Happy to be told I am fool and any insights would be nice. I am potentially going to try this out on some of our data sets we have because our product team is basically laying out a vision where they want us to have a graph powering a bunch of things.
I don't like the idea of neo4j when we're already deep into PostgreSQL for a bunch of workloads (~20+ TB table workloads etc so we have some reasonable inhouse PG experience).
Also huge thanks to the author of the blog post. I had been looking at pgRouting and wondering with a tilted head.. hmm seems like we can just use this as a graph DB. So that is also on my list to test out.
Apache AGE™ is a PostgreSQL that provides graph database functionality.
OP article is more like a hack, and a good one! It seems like you can achieve a lot of what you might expect from graph database with pgRouting functions and good old SQL.
Once big graphs get involved, scalable systems, and especially those that seperate storage from compute & price accordingly, get much more interesting. We work with our partners like databricks, Google spanner, AWS Neptune, etc, who have different sweet spots that really depend on workload and context, they're all pretty different. OLTP vs OLAP, etc.
Relationships is association between relations/tables, parent-child, node/edge etc, depending on model, extensions etc..
There are three basic models of databases:
model name. | basic data structure
-----------------------------------
relational | tables
hierarchical | trees
network | graph
A "relational" in RDBMS and Codd's rules is just a table data structure with some additional rules.Part of those rules are a named table, with named and typed attributes (columns) with data in the form of rows of tuples.

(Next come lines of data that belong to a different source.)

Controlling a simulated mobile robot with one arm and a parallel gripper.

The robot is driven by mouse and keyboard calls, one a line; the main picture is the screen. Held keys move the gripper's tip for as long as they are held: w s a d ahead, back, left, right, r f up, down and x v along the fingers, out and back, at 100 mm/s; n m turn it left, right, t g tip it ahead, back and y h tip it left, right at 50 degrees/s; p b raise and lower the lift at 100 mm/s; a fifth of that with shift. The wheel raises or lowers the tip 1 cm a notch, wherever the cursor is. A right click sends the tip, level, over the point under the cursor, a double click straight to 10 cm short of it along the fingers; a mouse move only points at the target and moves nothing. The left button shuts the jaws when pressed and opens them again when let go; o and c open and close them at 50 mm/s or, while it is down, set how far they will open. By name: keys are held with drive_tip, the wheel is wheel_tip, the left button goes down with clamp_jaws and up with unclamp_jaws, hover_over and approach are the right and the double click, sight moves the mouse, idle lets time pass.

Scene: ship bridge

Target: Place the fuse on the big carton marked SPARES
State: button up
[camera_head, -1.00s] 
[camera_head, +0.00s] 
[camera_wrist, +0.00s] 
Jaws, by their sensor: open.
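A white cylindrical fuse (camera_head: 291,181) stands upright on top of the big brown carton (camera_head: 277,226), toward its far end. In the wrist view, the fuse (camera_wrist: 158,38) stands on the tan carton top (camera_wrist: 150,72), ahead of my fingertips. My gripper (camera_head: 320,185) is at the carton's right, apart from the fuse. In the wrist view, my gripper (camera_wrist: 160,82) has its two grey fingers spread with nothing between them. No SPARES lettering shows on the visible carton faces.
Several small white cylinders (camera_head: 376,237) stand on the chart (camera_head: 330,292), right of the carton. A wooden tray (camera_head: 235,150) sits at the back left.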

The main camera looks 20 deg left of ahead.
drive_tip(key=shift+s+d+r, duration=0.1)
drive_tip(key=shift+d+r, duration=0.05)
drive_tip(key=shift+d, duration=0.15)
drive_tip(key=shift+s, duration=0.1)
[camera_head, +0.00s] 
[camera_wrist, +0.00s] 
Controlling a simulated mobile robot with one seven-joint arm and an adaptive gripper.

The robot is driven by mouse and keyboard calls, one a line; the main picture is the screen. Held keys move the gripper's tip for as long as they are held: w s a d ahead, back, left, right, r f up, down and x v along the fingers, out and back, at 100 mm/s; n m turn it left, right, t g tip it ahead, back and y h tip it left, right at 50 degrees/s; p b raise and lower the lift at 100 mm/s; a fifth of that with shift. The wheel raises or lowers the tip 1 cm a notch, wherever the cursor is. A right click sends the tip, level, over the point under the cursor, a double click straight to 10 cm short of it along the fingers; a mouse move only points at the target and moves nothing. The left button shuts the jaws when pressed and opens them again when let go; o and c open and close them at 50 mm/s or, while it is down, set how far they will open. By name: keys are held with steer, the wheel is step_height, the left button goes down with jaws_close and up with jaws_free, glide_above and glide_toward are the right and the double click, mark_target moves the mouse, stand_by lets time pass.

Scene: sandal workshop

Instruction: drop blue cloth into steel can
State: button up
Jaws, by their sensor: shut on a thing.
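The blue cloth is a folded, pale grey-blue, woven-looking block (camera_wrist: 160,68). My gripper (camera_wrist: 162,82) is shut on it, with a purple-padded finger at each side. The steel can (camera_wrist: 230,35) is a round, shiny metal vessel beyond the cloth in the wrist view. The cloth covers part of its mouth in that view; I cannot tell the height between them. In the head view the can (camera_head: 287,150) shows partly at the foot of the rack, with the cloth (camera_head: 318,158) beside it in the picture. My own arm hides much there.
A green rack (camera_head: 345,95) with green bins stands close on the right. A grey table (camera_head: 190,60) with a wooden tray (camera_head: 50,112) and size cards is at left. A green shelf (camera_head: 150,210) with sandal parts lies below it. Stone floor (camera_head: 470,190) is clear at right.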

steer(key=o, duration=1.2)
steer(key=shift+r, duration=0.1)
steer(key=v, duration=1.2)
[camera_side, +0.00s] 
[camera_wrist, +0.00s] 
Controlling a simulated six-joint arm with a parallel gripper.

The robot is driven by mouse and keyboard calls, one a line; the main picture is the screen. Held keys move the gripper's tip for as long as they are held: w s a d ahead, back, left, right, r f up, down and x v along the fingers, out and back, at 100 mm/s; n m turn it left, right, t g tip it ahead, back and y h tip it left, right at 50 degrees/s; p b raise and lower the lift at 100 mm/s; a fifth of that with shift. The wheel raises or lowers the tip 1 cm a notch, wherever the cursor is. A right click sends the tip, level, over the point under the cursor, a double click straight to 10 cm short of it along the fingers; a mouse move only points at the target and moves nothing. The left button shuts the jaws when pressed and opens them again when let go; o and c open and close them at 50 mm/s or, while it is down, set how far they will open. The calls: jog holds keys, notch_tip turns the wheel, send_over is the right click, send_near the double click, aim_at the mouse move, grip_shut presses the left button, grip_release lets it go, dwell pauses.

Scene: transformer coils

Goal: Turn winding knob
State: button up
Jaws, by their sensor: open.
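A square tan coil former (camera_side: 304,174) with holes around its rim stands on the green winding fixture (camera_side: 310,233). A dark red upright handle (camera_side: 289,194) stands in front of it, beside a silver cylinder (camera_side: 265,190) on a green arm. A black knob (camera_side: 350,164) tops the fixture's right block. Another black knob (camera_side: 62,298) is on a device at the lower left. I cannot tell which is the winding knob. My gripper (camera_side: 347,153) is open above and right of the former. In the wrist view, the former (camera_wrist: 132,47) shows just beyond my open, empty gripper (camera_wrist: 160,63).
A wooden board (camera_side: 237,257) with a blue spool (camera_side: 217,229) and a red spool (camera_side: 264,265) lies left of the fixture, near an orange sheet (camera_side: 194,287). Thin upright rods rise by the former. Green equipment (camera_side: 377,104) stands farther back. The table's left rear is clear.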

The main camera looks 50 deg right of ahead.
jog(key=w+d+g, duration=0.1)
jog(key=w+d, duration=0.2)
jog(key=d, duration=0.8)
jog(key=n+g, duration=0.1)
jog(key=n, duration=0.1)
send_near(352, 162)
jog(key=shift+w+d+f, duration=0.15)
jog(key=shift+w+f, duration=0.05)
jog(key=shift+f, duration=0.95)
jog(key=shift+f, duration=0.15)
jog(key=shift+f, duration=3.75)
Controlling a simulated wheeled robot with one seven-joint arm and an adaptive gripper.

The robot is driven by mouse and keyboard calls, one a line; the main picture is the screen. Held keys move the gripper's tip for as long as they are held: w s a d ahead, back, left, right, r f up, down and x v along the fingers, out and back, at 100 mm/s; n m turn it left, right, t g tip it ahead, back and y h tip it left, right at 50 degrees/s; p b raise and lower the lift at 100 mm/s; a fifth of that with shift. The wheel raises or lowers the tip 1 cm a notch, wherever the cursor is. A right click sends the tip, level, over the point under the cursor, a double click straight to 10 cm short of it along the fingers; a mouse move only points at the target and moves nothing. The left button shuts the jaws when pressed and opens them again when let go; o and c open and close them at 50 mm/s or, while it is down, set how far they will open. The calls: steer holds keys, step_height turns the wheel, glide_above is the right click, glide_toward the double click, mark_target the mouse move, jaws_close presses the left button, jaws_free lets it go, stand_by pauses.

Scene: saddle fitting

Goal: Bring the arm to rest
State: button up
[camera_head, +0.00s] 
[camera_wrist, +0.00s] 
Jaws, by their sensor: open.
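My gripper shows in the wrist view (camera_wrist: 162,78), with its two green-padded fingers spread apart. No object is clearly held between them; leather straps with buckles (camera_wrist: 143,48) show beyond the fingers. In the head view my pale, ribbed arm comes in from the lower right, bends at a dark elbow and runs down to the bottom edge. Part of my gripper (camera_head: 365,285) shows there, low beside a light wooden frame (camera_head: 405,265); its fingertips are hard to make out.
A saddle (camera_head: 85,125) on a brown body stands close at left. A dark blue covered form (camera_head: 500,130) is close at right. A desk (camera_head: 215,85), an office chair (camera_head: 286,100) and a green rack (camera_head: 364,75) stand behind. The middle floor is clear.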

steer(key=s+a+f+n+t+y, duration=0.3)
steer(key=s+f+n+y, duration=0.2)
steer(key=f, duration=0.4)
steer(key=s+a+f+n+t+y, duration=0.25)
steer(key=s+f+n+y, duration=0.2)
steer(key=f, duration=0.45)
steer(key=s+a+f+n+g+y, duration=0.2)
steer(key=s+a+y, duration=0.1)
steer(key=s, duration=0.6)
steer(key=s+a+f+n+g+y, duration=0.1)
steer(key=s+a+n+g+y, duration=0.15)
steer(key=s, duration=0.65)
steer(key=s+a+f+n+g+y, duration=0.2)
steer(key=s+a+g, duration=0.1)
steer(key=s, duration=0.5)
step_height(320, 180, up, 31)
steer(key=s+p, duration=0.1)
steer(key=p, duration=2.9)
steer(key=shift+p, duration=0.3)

PgVector is nearest neighbor search for tuple values, often from a single table/relation while PgRouting is graph traversal for relational data.
There is a bit more to that and in the relational model the data is independent of the schema, and no RDBMS is pure.
It is possibly helpful to realize that pgvector is about finding neighbors among tuples, in that relation/table, and that it is very different from graph traversal.